== DATA EXCERPT ==

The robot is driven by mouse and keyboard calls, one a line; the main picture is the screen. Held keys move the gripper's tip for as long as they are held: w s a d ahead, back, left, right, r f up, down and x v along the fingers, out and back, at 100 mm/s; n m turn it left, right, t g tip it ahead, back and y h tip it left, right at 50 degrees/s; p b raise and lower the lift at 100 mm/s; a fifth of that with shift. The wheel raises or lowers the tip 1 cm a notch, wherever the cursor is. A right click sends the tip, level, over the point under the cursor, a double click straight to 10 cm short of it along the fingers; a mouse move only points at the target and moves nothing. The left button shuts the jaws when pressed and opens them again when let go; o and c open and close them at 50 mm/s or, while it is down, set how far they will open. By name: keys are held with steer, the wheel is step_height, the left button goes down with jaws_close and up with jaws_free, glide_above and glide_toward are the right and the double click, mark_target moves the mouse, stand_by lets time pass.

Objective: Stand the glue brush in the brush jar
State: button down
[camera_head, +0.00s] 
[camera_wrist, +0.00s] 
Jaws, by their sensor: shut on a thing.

===

EXERCISE DIRECTIONS:
Return every line exactly.

FINISHED EXERCISE:
The robot is driven by mouse and keyboard calls, one a line; the main picture is the screen. Held keys move the gripper's tip for as long as they are held: w s a d ahead, back, left, right, r f up, down and x v along the fingers, out and back, at 100 mm/s; n m turn it left, right, t g tip it ahead, back and y h tip it left, right at 50 degrees/s; p b raise and lower the lift at 100 mm/s; a fifth of that with shift. The wheel raises or lowers the tip 1 cm a notch, wherever the cursor is. A right click sends the tip, level, over the point under the cursor, a double click straight to 10 cm short of it along the fingers; a mouse move only points at the target and moves nothing. The left button shuts the jaws when pressed and opens them again when let go; o and c open and close them at 50 mm/s or, while it is down, set how far they will open. By name: keys are held with steer, the wheel is step_height, the left button goes down with jaws_close and up with jaws_free, glide_above and glide_toward are the right and the double click, mark_target moves the mouse, stand_by lets time pass.

Objective: Stand the glue brush in the brush jar
State: button down
[camera_head, +0.00s] 
[camera_wrist, +0.00s] 
Jaws, by their sensor: shut on a thing.

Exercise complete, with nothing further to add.